Other mounding rock garden perennials like Greek Yarrow (Achillea argentea), the succulent Hen and Chicks (Sempervivum cultivars), Persian Rockcress (Aethionema species), Basket-of-Gold (Alyssum species and Mt. Atlas Daisy (Anacyclus depressus) fit in nicely as well.

When using either design approach, be sure to choose plants that are not too large. Avoid pairing a large, fast growing plant with a smaller, slower growing cacti. After a year or two, the more vigorous plant may smother the cactus and kill it.

Protecting Cacti in the Wild

An important part of installing a garden is purchasing the plants. It has been an unfortunate fact that many gardeners with their infatuation with cacti have purchased plants collected from the wild. Over time, this has decimated the populations of many cactus species in their native habitats. It is of utmost importance to purchase plants form reputable nurseries that propagate the cacti they sell and do not re-sell wild collected plants. Nursery propagated plants will transplant readily with few loses. On the other hand most wild collected cacti struggle and die when removed from their homes.

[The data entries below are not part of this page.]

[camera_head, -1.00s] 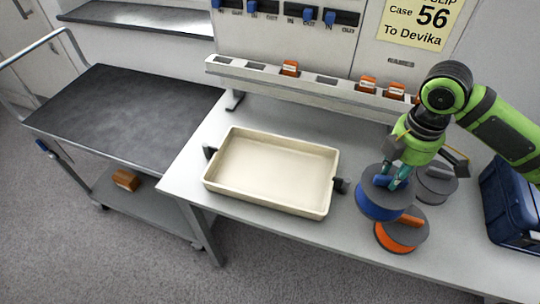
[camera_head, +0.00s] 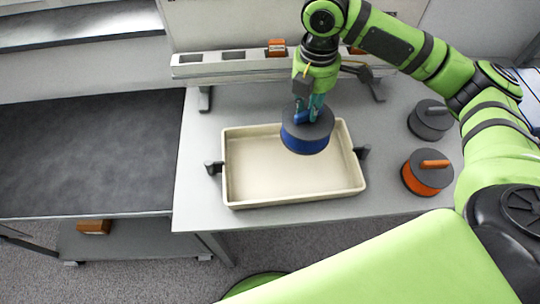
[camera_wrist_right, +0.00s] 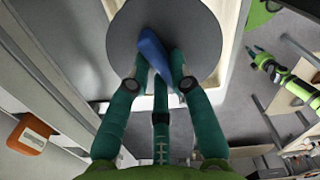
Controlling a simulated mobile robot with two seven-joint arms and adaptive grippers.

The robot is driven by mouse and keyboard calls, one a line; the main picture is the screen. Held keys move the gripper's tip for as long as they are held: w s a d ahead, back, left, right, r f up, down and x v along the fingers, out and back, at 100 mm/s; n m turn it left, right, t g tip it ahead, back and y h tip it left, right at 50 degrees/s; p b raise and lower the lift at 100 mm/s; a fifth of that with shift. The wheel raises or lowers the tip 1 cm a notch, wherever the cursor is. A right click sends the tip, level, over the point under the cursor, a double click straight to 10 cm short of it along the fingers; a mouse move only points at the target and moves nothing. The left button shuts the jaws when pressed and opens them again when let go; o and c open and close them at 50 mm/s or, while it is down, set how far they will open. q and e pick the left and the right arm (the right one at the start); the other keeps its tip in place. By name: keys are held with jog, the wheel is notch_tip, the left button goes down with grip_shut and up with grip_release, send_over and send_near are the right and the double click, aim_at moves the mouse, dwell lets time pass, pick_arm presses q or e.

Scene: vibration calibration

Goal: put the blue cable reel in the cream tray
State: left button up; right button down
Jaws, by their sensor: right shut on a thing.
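The blue cable reel (camera_head: 305,138) has a dark grey top disc and a blue side. My right gripper (camera_head: 309,112) is shut on its blue handle and holds it over the back part of the cream tray (camera_head: 240,196). In the right wrist view, the teal fingers of the gripper (camera_wrist_right: 160,75) close around the blue handle of the reel (camera_wrist_right: 195,30). The tray is a shallow, empty rectangle with dark handles at both ends, and its rim shows behind the reel in the wrist view.
An orange reel (camera_head: 424,180) and a grey reel (camera_head: 430,120) stand on the bench right of the tray. A slotted rail (camera_head: 225,62) with orange blocks runs along the back. A dark-topped cart (camera_head: 85,150) stands at the left.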

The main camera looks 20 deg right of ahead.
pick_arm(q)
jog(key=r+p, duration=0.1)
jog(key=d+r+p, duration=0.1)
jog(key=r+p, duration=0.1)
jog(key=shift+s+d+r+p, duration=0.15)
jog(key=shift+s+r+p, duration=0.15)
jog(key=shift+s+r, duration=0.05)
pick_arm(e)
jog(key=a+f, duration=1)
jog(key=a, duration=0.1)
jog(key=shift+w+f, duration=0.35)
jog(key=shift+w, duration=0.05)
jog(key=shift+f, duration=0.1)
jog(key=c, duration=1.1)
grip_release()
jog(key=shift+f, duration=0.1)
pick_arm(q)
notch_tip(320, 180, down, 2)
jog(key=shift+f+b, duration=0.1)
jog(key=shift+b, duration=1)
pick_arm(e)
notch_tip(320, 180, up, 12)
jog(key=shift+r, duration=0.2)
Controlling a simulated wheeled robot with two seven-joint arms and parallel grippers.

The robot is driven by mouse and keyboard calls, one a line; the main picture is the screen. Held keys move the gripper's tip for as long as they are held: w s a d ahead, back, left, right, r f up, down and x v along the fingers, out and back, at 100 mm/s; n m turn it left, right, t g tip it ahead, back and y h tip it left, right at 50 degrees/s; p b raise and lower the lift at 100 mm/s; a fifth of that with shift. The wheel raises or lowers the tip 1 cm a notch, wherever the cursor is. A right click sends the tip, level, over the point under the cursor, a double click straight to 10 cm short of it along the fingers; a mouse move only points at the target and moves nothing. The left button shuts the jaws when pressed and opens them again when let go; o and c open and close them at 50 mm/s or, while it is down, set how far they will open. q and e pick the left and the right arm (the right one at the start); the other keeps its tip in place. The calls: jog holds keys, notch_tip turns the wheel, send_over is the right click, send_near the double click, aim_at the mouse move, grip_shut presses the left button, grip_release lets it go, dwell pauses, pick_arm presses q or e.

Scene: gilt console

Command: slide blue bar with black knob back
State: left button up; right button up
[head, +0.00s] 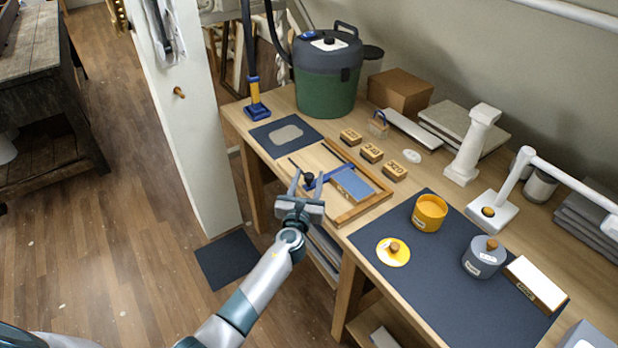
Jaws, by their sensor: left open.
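The blue bar (331,174) lies across a wooden frame (362,207) on the bench. Its round black knob (309,177) is at the bar's left end, near the bench's front edge. A blue-grey block (352,185) lies inside the frame, right of the bar. My left gripper (307,182) is open, its two fingers pointing away from me, one on each side of the knob. I cannot tell whether a finger touches the knob. My right gripper is not in view.
Several numbered wooden blocks (371,153) stand behind the frame. A dark mat (457,283) at right holds a yellow pot (429,213), its yellow lid (393,252) and a grey lidded pot (484,257). A green vacuum (326,92) stands at the back. A white post (179,120) rises at left.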

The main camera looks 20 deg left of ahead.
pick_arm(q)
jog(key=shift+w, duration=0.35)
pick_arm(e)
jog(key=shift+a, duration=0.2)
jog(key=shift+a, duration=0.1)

Another advantage of buying nursery-propagated plants is that quite often the plants come with information concerning their origins. This collection data (where the original seed was found) adds a lot to the horticultural value of that plant. Many species have tremendous variability throughout their range. These differences include variations in stem size, spination, and even flower color. This is of particular interest to gardeners who enjoy building a collection of the various cactus species. Collection data also gives valuable information regarding cold hardiness. Many species exhibit increased cold hardiness within their range, particularly when it is found in more northerly, high elevation locations.

Designing gardens to include the use of cold hardy cacti opens the door to a new way of thinking about this family of stunning native plants. Excitement about discovering them will no doubt have you walking you landscape, looking for a suitable spot to plant a grouping of cacti and some companion plants.